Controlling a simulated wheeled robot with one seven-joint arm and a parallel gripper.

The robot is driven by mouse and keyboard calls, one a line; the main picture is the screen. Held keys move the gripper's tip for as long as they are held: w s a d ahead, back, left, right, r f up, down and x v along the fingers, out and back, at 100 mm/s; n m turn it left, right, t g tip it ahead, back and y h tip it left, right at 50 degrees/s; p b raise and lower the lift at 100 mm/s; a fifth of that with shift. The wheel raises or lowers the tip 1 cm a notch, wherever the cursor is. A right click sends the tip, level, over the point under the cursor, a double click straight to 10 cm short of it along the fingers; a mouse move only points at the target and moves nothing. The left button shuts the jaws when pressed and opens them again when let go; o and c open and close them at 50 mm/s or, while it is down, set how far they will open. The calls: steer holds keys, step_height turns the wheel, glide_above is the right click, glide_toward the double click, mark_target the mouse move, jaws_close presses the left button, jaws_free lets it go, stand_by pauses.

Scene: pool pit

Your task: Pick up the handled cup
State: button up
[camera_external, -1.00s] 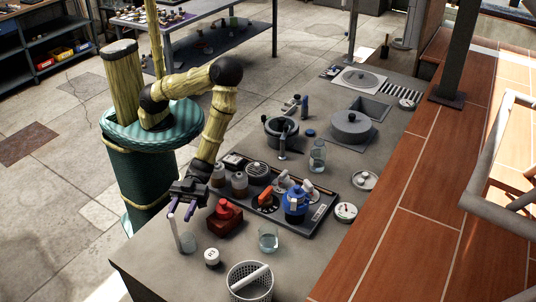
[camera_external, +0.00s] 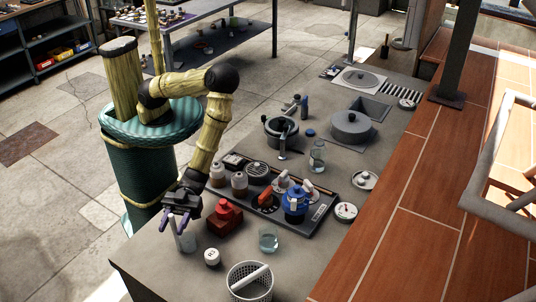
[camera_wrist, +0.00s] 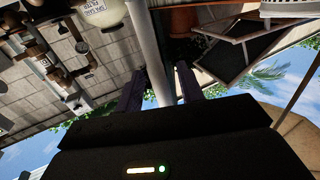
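A clear cup (camera_external: 188,241) stands at the near left corner of the grey counter, with a pale upright rod beside it that looks like its long handle. Whether rod and cup are joined is too small to tell. My gripper (camera_external: 177,220) is over the cup, its purple fingers pointing down and apart at the rod. In the wrist view the pale rod (camera_wrist: 148,45) runs between the two dark fingers of my gripper (camera_wrist: 160,88), with small gaps at its sides. The cup itself is not clear in that view.
A red block-like item (camera_external: 226,217), a white-lidded jar (camera_external: 212,257), a glass beaker (camera_external: 268,239) and a perforated basket (camera_external: 250,284) stand close by. A dark tray (camera_external: 318,212) holds bottles and a blue jug (camera_external: 295,204). Counter between jar and front edge is clear.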

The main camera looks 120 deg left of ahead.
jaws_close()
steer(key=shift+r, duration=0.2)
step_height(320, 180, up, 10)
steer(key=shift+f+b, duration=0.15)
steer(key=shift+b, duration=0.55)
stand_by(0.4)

· · · · · · ·

What to produce: Exclude the pictures. Write out the remaining data exactly.

Task answer:
Controlling a simulated wheeled robot with one seven-joint arm and a parallel gripper.

The robot is driven by mouse and keyboard calls, one a line; the main picture is the screen. Held keys move the gripper's tip for as long as they are held: w s a d ahead, back, left, right, r f up, down and x v along the fingers, out and back, at 100 mm/s; n m turn it left, right, t g tip it ahead, back and y h tip it left, right at 50 degrees/s; p b raise and lower the lift at 100 mm/s; a fifth of that with shift. The wheel raises or lowers the tip 1 cm a notch, wherever the cursor is. A right click sends the tip, level, over the point under the cursor, a double click straight to 10 cm short of it along the fingers; a mouse move only points at the target and moves nothing. The left button shuts the jaws when pressed and opens them again when let go; o and c open and close them at 50 mm/s or, while it is down, set how far they will open. The calls: steer holds keys, step_height turns the wheel, glide_above is the right click, glide_toward the double click, mark_target the mouse move, jaws_close presses the left button, jaws_free lets it go, stand_by pauses.

Scene: pool pit

Your task: Pick up the handled cup
State: button up
[camera_external, -1.00s] 
[camera_external, +0.00s] 
[camera_wrist, +0.00s] 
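A clear cup (camera_external: 188,241) stands at the near left corner of the grey counter, with a pale upright rod beside it that looks like its long handle. Whether rod and cup are joined is too small to tell. My gripper (camera_external: 177,220) is over the cup, its purple fingers pointing down and apart at the rod. In the wrist view the pale rod (camera_wrist: 148,45) runs between the two dark fingers of my gripper (camera_wrist: 160,88), with small gaps at its sides. The cup itself is not clear in that view.
A red block-like item (camera_external: 226,217), a white-lidded jar (camera_external: 212,257), a glass beaker (camera_external: 268,239) and a perforated basket (camera_external: 250,284) stand close by. A dark tray (camera_external: 318,212) holds bottles and a blue jug (camera_external: 295,204). Counter between jar and front edge is clear.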

The main camera looks 120 deg left of ahead.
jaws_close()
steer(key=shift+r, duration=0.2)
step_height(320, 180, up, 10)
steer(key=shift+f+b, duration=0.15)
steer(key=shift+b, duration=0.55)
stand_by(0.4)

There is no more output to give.